= STATED GOAL =
Repeat exactly, and only, the lines from the one that contains "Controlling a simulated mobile" through the one that contains "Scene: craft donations", both ends included.

Rows from a dataset:
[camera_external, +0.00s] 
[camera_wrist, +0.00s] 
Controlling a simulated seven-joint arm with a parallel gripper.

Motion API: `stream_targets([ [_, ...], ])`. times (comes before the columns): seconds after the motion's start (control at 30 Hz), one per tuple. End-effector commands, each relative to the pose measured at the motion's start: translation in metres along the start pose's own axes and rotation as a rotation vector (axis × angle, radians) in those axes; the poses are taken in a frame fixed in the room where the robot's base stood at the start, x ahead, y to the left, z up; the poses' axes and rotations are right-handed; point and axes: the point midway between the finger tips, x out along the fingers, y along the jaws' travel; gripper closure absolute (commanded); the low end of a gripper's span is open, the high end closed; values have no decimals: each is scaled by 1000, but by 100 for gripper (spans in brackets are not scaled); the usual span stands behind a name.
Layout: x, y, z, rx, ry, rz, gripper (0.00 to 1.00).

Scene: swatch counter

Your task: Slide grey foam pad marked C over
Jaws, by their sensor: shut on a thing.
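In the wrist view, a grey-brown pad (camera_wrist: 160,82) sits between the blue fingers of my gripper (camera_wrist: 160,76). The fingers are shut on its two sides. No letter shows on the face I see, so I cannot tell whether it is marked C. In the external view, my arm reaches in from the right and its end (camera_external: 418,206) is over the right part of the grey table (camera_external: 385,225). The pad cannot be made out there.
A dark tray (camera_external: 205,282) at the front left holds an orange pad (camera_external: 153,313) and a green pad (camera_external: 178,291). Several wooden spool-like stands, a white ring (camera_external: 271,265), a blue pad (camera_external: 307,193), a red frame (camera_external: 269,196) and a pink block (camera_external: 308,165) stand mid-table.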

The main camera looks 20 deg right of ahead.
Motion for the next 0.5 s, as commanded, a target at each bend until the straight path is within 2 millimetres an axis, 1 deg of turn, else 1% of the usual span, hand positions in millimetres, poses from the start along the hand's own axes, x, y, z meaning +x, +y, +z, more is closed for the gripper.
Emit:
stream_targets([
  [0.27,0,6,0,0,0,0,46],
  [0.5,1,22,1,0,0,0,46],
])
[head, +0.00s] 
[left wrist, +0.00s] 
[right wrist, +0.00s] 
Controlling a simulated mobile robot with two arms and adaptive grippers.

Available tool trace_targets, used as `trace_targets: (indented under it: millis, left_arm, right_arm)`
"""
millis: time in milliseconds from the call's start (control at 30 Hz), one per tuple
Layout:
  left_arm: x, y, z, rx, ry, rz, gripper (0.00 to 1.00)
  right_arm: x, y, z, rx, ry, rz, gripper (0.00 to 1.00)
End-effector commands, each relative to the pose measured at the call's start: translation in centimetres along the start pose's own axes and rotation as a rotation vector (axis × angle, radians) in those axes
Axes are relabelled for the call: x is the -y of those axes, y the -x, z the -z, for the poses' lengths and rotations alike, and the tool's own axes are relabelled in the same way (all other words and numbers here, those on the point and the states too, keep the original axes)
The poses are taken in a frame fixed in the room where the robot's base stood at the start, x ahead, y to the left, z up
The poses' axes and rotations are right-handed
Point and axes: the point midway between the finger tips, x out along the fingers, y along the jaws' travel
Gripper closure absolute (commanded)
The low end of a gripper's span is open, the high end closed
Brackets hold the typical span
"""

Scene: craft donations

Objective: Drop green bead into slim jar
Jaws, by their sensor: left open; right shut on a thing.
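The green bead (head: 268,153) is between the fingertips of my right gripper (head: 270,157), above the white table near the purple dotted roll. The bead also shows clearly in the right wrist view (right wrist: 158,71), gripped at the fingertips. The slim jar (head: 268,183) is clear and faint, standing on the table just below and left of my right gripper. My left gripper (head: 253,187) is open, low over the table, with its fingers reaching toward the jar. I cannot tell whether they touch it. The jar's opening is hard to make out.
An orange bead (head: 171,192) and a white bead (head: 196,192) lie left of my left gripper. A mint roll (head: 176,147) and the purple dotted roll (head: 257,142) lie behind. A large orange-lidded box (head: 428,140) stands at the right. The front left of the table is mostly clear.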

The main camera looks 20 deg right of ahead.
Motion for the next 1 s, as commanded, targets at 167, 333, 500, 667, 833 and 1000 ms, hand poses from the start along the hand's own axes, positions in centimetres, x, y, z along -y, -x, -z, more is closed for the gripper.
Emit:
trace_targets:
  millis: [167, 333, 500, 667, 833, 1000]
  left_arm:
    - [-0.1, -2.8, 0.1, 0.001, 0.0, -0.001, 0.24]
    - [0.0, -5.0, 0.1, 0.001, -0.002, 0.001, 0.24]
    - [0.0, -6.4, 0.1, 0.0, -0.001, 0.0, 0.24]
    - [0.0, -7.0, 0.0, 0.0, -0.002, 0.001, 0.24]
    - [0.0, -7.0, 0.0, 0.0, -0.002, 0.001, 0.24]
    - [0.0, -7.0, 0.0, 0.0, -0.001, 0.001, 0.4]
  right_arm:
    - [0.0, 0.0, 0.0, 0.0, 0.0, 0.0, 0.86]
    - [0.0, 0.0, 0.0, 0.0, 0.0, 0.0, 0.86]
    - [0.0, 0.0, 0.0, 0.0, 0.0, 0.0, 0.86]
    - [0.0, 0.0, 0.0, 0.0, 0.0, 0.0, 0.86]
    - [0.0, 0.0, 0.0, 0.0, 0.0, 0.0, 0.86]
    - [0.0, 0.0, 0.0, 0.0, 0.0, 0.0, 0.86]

= PROBLEM SOLUTION =
Controlling a simulated mobile robot with two arms and adaptive grippers.

Available tool trace_targets, used as `trace_targets: (indented under it: millis, left_arm, right_arm)`
"""
millis: time in milliseconds from the call's start (control at 30 Hz), one per tuple
Layout:
  left_arm: x, y, z, rx, ry, rz, gripper (0.00 to 1.00)
  right_arm: x, y, z, rx, ry, rz, gripper (0.00 to 1.00)
End-effector commands, each relative to the pose measured at the call's start: translation in centimetres along the start pose's own axes and rotation as a rotation vector (axis × angle, radians) in those axes
Axes are relabelled for the call: x is the -y of those axes, y the -x, z the -z, for the poses' lengths and rotations alike, and the tool's own axes are relabelled in the same way (all other words and numbers here, those on the point and the states too, keep the original axes)
The poses are taken in a frame fixed in the room where the robot's base stood at the start, x ahead, y to the left, z up
The poses' axes and rotations are right-handed
Point and axes: the point midway between the finger tips, x out along the fingers, y along the jaws' travel
Gripper closure absolute (commanded)
The low end of a gripper's span is open, the high end closed
Brackets hold the typical span
"""

Scene: craft donations

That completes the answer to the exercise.